I have a partner who jerks off to (free and publicly available) videos of people being (actually) tortured because he figures the videos have already been made so he might as well as enjoy them. He’s not even looking at “porn”–just eroticizing the torture that someone else experienced, which might objectively be way creepier than what your friend is doing. Yet I’m fairly certain that my partner’s not likely to go on a serial killing spree any time soon, but I guess you never know. All of which is to say that watching, reading, and jerking off to “extreme” stuff doesn’t necessarily make someone more likely to do those things. If he’s deep into the BDSM subculture, a big motivation for a lot of kinksters is to find ways to do super fucked up things in safe(ish) and consensual ways.

To the best of my knowledge, there are no reputable or meaningful academic studies that have looked at the actual violent tendencies of people who watch extreme porn. There’s good cause for them to look at it, too, because merely possessing such pornography became a crime in the UK in 2009. For a great look into all this, check out Clarissa Smith’s chapter on snuff (linkand Jonathan Clough’s article on extreme pornography (link).

Okay, now I know you’re thinking about the three million studies you read where a psychologist took 36 undergraduate men, showed them some violent porn, and then they said they thought the idea of raping women was more appealing. The problem is that those studies have nothing to do with real world behaviors. And lest you appeal to the “common sense” argument here, let me point out a “common sense” contradiction between experiments and real-world findings that is much better understood: condom use while intoxicated. Common sense says that people are less likely to use condoms when they’re drunk, experiments say that men who are drunk find condoms less appealing, but… real world data say that there’s just no connection (I wrote a paper on this in 2013). Really, the question that they should be researching is if a taste for violent pornography is linked to actual violent behavior, but I can’t find anything that does that.

And I know you’re thinking about all those news stories about the crazed serial killer rapist dude with his terrifyingly creepy porn collection, and forensic researchers who insist this is real evidence. The tricky thing there is that’s a one-way correlation: my understanding is that there are pretty decent odds that people who do fucked up things will watch really fucked up porn. But the correlation doesn’t necessarily go both ways: there’s decent reason to believe that lots of people watch really fucked up porn but don’t do the really fucked up things. I think Smith’s article (cited above) does a pretty decent job of explaining why that might be.

 

But what about the moral implications?

For me, it mostly depends on whether the people making the pornography in question are doing so in an ethical way. According to Smith, a lot of these websites promise that no one was actually harmed in the making of their pornography. To that, I say, cool. If the porn is not ethically produced, then I think it’s super creepy to financially support it (and kind of neutral to say, steal it off the internet). But people buy stuff that’s immorally produced all the time (from illegal drugs to the literal clothes on our backs), and I personally think that anyone who’s supporting the Mexican drug cartels has way more to answer for than people supporting an itsy-bitsy basement industry of criminally produced pornography. They’re both terrible, but… hey, that’s just me…

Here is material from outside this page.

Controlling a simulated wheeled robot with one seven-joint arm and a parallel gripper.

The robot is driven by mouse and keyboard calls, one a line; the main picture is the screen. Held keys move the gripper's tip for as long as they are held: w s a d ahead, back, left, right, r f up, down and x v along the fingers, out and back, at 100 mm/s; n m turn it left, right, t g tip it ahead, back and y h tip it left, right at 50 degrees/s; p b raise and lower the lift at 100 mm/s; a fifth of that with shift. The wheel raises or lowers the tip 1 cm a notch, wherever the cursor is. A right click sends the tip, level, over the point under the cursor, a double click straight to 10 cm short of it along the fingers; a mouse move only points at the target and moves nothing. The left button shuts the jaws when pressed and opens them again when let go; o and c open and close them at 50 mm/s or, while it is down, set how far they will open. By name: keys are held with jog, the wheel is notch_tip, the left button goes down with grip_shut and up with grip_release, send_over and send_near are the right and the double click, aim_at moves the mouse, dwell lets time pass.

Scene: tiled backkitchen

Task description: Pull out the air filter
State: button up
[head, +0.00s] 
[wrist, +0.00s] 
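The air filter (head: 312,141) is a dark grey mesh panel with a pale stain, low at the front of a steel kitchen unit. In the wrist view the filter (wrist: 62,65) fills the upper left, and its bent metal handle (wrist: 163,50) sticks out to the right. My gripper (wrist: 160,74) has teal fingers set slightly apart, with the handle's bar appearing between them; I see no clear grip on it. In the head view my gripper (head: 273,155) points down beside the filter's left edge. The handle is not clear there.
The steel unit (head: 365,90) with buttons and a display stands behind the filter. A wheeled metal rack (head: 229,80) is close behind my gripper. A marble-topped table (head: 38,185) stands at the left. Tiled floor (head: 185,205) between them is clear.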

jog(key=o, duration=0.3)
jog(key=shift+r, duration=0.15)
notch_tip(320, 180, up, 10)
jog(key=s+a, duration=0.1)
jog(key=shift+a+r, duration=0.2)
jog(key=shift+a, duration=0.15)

The British government, by the way, decided they didn’t care about the ethics of production. They decided it was just bad, end of story. So if your loved one lives in the UK, he’s in potential legal trouble, regardless of the ethics of the thing.

 

The thing that actually matters

True story: I once went on a date with a guy who did in fact commit first degree murder just a couple of years later. After that single date, I decided there was no way I would ever go out with him again because he was “clearly too violent.” This was blindingly obvious to me, but clearly not quite as clear to many of his friends…

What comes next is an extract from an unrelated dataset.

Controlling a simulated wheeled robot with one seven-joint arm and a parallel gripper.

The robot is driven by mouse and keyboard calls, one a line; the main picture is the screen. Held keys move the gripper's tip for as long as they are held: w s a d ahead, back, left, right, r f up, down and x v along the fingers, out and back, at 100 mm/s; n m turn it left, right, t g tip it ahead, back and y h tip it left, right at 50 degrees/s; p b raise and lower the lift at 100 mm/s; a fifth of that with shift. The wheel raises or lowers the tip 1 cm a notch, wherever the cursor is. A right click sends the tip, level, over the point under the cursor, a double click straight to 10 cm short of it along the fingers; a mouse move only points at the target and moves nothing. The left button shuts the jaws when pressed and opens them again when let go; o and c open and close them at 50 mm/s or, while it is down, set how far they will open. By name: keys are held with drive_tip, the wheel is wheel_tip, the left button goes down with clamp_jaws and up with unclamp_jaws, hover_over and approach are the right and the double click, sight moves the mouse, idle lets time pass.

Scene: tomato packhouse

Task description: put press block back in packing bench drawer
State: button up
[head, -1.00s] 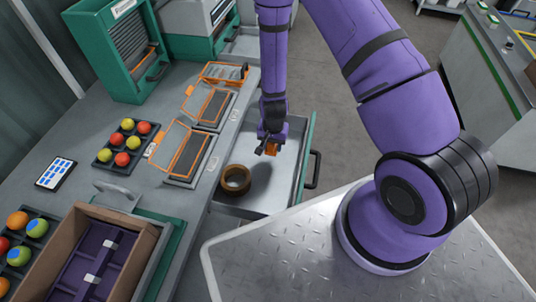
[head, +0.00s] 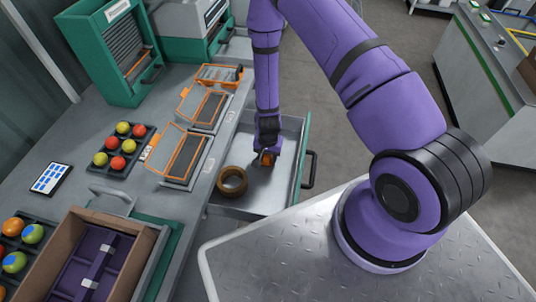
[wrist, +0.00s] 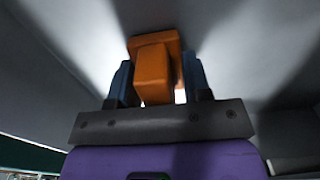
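The press block is an orange block with a wider flange, seen between my fingers in the wrist view (wrist: 152,75). In the head view the press block (head: 266,159) is small and partly hidden by my gripper. My gripper (head: 267,150) points down inside the open packing bench drawer (head: 283,180). Its two blue-grey fingers stand on either side of the block, closed on it. The block is low, near the drawer floor; I cannot tell whether it touches. The drawer's black handle (head: 309,169) is on the right.
A brown ring (head: 232,181) lies in the drawer's near left part, beside my gripper. Orange-framed cases (head: 178,157), a tomato tray (head: 119,146) and a cardboard box (head: 148,241) are on the bench left. The drawer floor right of the ring is clear.

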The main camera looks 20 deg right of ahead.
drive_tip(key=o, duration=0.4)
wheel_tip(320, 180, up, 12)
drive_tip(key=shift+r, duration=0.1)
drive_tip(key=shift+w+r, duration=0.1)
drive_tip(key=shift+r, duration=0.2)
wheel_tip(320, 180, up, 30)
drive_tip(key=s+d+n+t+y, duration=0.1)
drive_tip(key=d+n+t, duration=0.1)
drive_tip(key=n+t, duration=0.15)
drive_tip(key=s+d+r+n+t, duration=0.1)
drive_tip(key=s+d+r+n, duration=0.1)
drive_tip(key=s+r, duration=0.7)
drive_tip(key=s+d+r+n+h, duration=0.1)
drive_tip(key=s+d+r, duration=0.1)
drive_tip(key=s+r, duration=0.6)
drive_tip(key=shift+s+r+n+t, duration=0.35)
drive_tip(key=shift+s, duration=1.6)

My point here is that the majority of the time, people don’t randomly turn out to be serial killers and rapists; there are usually a thousand clues around them that have nothing to do with porn and everything to do with how often they’ve beaten people up, talk about beating people up, and how much they believe “women really want sex from you even when they say no”. There are a small number who aren’t so obvious, and they generally have NO friends; the ones who actually have friends and still manage to pass as normal people are absurdly rare.

So. In my opinion, the real question isn’t, “Should I be concerned that my friend has creepy taste in pornography?” but far the far more complex, “Does my friend seem like someone who gives a shit about the well-being of both men AND women in general and his partners specifically? Do his partners seem afraid of him? Does he seem to have violent tendencies in general? Does he often cover up things, lie, constantly make excuses, hypocritically slut shame, seem really into sex but weirdly and disproportionately uncomfortable talking about it in a personal way, or massively exaggerate?” Even in the BDSM scene, I’ve met a number of people who were really bad people, and every single one of them so far was easily identifiable to me by one of those traits. And in my experience, those are the things that separate the kinksters with disturbing tastes from the future convicts of the world.

And believe me when I say I know, have played with, banged and AM a kinkster with slightly disturbing tastes.